The poor and refugees obviously have fewer resources than the well off, but they also may live in much less isolation from the natural world than I do. It’s fairly easy not just to adjust to, but also to ignore the impacts of weather on day to day life when you have a car, a pool, an air conditioned school, a climate controlled home. Some people I greatly respect, Andrés Duany for example, believe that within just a few years the impacts of climate change will be so obvious as to be undeniable. Others, the aforementioned John Michael Greer is one, believe that denial will actually increase as the effects become more ubiquitous. I wouldn’t claim to know, but I wonder if our wealth and technology continue to give us greater opportunity to avoid reality if this pattern of “getting while the getting is good” won’t persist on the part of the poor while the comfortable continue to ignore what is happening to their surroundings.
I find it interesting to watch. Things stay the same until they don’t I guess, and people will respond to a crisis when the crisis is upon them, but not before. I’m not implying I’d be any different. I don’t want to be in Florida or Texas, I don’t want to move to a city on the coast even. My house is 70 miles inland and 100′ above sea level, but if it were 7 miles and 10′ I wouldn’t be running for the hills either, I know that. What I wonder is if I’ll live long enough to see that moment when I ask myself the same question with which I started this essay, but the answer will be the opposite, and what will that look like, and how will we respond?
Soooo…. here in California we just experienced devastating floods that submerged whole towns along multiple rivers. This is on the heals of two years of unusually large and destructive forest fires that spread from Canada to Colorado and everything in between. We’re getting record amounts of rain and snow (in the mountains) this year after four years of debilitating drought.
Is this the result of a changing climate or is it part of natural cycles and the fact that humans have been building more stuff in more places and tinkering with things like suppressing small wild fires for the last century until the fuel load was out of control?
I don’t know. What I do know for sure is that people are very keen to take action during an emergency, but do absolutely nothing on a pleasant sunny day. And the things that people do in response to disastrous weather is all stuff that burns more fossil fuels.
Heat wave? Time to install an air conditioner. Crazy cold weather? Time to crank up the thermostat. Floods and fires? The Jacuzzi effect kicks in with insurance money as people decide to put on an addition to the house when they rebuild.
Of course there are all the folks with no money and no insurance who attempt to migrate to safer territory or are forced to suck up the damage in place – as you point out. How much energy is consumed building a 2,000 mile long concrete border wall?
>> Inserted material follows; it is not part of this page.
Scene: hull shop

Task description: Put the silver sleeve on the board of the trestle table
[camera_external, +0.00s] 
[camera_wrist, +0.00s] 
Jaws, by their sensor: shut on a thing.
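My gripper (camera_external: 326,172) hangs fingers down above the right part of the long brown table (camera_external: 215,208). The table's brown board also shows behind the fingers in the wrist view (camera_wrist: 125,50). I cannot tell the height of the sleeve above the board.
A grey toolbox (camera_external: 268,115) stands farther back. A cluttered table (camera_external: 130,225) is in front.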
I am not sure there are that many actions that can be taken, in reality. There are simply seven billion people, and many of them want the creature comforts and conveniences of “modernity”. Even if you and I drove a Prius (I know about the life cycle environmental impacts, but stay with me here), that will not stop the Indian farmer from burning his rice fields every year. Or Amazon from importing, using massive carbon-emitting cargo ships to bring the goods to the Port of Long Beach. Too many people, too much carbon, despite all of the “Agreements” and “carbon taxes” and “zero carbon goals”. Seven billion people. More seriously….300 million Americans. 400 million Europeans. Another billion “middle class” people in the rest of the world? They are not all going to be subsistence farmers.
All true, but I still wonder what will the general response/reaction/rejection entail.